EXERCISE OBJECTIVE >>
Repeat the entries below exactly as they appear, with no pictures.

(Data from robot episodes)

· · · ·

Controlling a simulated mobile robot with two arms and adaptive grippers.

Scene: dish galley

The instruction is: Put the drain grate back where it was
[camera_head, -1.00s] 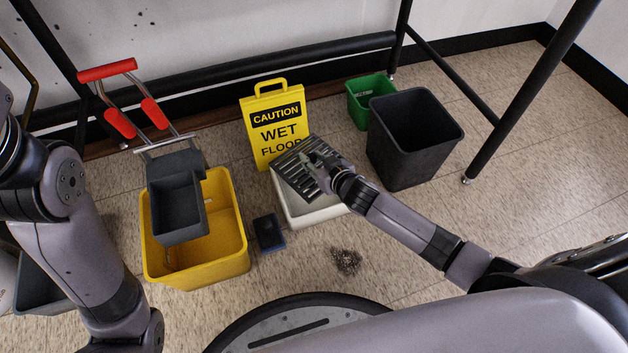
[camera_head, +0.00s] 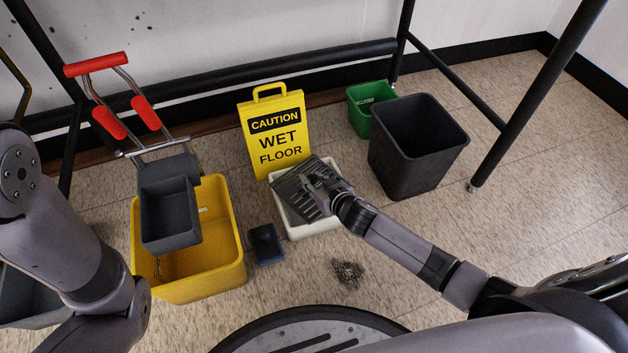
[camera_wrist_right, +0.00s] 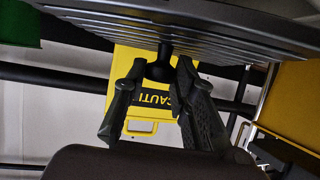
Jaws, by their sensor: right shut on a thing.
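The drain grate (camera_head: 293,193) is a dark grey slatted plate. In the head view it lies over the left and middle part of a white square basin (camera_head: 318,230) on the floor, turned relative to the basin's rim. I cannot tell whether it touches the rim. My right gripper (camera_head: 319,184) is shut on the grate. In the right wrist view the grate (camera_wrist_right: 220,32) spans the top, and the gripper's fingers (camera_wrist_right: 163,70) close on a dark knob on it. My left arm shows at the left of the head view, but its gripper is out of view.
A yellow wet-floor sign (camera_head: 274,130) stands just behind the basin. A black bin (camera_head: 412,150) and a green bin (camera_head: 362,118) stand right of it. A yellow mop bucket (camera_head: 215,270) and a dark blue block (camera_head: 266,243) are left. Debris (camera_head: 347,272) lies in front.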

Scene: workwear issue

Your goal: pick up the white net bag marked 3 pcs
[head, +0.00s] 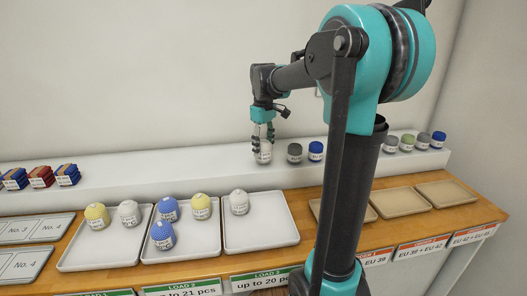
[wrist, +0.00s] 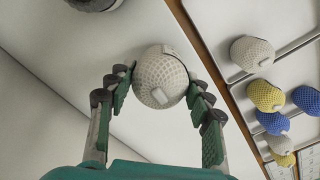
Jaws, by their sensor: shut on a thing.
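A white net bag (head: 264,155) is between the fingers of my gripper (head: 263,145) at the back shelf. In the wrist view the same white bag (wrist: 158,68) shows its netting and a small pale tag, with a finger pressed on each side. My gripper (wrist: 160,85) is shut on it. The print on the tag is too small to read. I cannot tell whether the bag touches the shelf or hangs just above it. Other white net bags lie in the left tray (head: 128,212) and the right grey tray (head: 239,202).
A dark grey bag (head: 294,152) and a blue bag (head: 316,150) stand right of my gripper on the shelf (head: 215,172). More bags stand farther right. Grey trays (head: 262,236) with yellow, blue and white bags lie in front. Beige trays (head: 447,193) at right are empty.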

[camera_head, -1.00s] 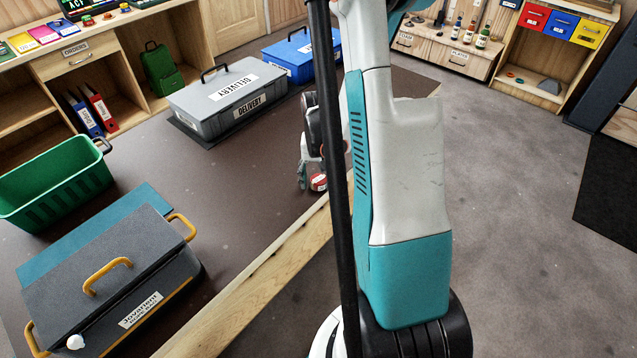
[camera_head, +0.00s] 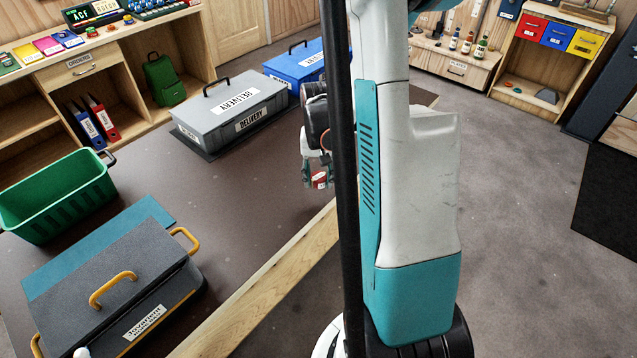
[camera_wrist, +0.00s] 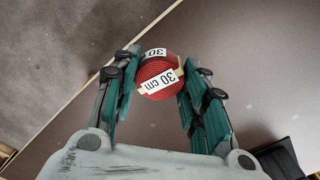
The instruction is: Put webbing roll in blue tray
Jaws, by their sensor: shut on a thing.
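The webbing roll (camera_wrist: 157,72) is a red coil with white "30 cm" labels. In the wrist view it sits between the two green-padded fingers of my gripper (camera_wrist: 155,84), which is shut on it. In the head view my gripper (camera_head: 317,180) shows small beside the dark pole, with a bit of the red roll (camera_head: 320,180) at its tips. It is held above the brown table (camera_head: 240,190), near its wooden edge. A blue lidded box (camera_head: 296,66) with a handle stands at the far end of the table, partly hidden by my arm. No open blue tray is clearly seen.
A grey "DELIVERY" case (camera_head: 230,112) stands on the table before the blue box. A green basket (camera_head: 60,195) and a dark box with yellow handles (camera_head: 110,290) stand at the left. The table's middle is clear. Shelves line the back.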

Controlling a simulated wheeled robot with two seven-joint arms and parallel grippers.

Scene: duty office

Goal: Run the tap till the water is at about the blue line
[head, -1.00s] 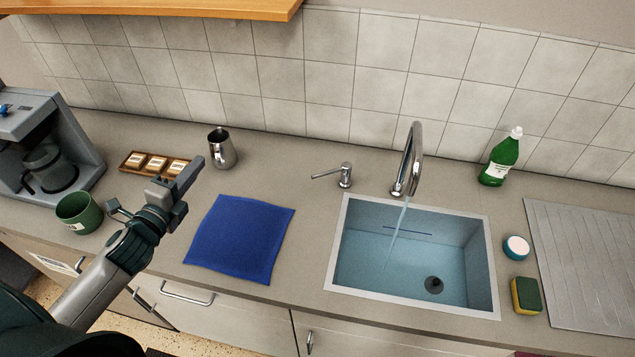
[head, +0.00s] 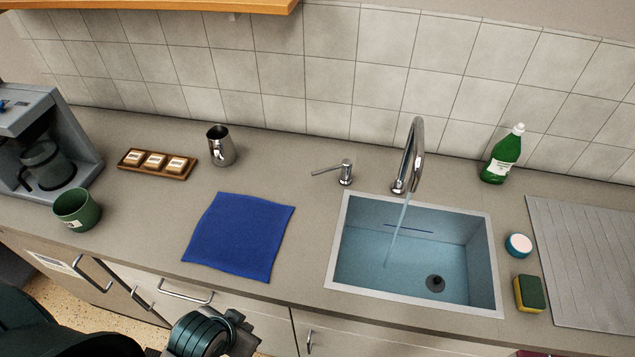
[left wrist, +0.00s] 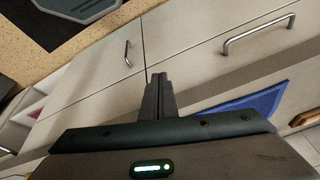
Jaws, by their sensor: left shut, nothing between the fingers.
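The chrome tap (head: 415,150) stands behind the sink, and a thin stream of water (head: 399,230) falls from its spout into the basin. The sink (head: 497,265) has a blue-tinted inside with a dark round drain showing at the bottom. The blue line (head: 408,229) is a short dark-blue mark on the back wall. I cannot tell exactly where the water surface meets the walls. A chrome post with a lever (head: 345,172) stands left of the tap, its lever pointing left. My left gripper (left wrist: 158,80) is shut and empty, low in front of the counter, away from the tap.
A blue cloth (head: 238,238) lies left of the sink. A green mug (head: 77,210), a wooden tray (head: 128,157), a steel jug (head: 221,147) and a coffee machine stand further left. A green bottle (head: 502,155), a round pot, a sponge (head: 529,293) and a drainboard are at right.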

· · · ·

CORRECT RESPONSE >>
Controlling a simulated mobile robot with two arms and adaptive grippers.

Scene: dish galley

The instruction is: Put the drain grate back where it was
[camera_head, -1.00s] 
[camera_head, +0.00s] 
[camera_wrist_right, +0.00s] 
Jaws, by their sensor: right shut on a thing.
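The drain grate (camera_head: 293,193) is a dark grey slatted plate. In the head view it lies over the left and middle part of a white square basin (camera_head: 318,230) on the floor, turned relative to the basin's rim. I cannot tell whether it touches the rim. My right gripper (camera_head: 319,184) is shut on the grate. In the right wrist view the grate (camera_wrist_right: 220,32) spans the top, and the gripper's fingers (camera_wrist_right: 163,70) close on a dark knob on it. My left arm shows at the left of the head view, but its gripper is out of view.
A yellow wet-floor sign (camera_head: 274,130) stands just behind the basin. A black bin (camera_head: 412,150) and a green bin (camera_head: 362,118) stand right of it. A yellow mop bucket (camera_head: 215,270) and a dark blue block (camera_head: 266,243) are left. Debris (camera_head: 347,272) lies in front.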

Scene: workwear issue

Your goal: pick up the white net bag marked 3 pcs
[head, +0.00s] 
[wrist, +0.00s] 
Jaws, by their sensor: shut on a thing.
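A white net bag (head: 264,155) is between the fingers of my gripper (head: 263,145) at the back shelf. In the wrist view the same white bag (wrist: 158,68) shows its netting and a small pale tag, with a finger pressed on each side. My gripper (wrist: 160,85) is shut on it. The print on the tag is too small to read. I cannot tell whether the bag touches the shelf or hangs just above it. Other white net bags lie in the left tray (head: 128,212) and the right grey tray (head: 239,202).
A dark grey bag (head: 294,152) and a blue bag (head: 316,150) stand right of my gripper on the shelf (head: 215,172). More bags stand farther right. Grey trays (head: 262,236) with yellow, blue and white bags lie in front. Beige trays (head: 447,193) at right are empty.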

[camera_head, -1.00s] 
[camera_head, +0.00s] 
[camera_wrist, +0.00s] 
The instruction is: Put webbing roll in blue tray
Jaws, by their sensor: shut on a thing.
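The webbing roll (camera_wrist: 157,72) is a red coil with white "30 cm" labels. In the wrist view it sits between the two green-padded fingers of my gripper (camera_wrist: 155,84), which is shut on it. In the head view my gripper (camera_head: 317,180) shows small beside the dark pole, with a bit of the red roll (camera_head: 320,180) at its tips. It is held above the brown table (camera_head: 240,190), near its wooden edge. A blue lidded box (camera_head: 296,66) with a handle stands at the far end of the table, partly hidden by my arm. No open blue tray is clearly seen.
A grey "DELIVERY" case (camera_head: 230,112) stands on the table before the blue box. A green basket (camera_head: 60,195) and a dark box with yellow handles (camera_head: 110,290) stand at the left. The table's middle is clear. Shelves line the back.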

Controlling a simulated wheeled robot with two seven-joint arms and parallel grippers.

Scene: duty office

Goal: Run the tap till the water is at about the blue line
[head, -1.00s] 
[head, +0.00s] 
[left wrist, +0.00s] 
Jaws, by their sensor: left shut, nothing between the fingers.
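The chrome tap (head: 415,150) stands behind the sink, and a thin stream of water (head: 399,230) falls from its spout into the basin. The sink (head: 497,265) has a blue-tinted inside with a dark round drain showing at the bottom. The blue line (head: 408,229) is a short dark-blue mark on the back wall. I cannot tell exactly where the water surface meets the walls. A chrome post with a lever (head: 345,172) stands left of the tap, its lever pointing left. My left gripper (left wrist: 158,80) is shut and empty, low in front of the counter, away from the tap.
A blue cloth (head: 238,238) lies left of the sink. A green mug (head: 77,210), a wooden tray (head: 128,157), a steel jug (head: 221,147) and a coffee machine stand further left. A green bottle (head: 502,155), a round pot, a sponge (head: 529,293) and a drainboard are at right.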

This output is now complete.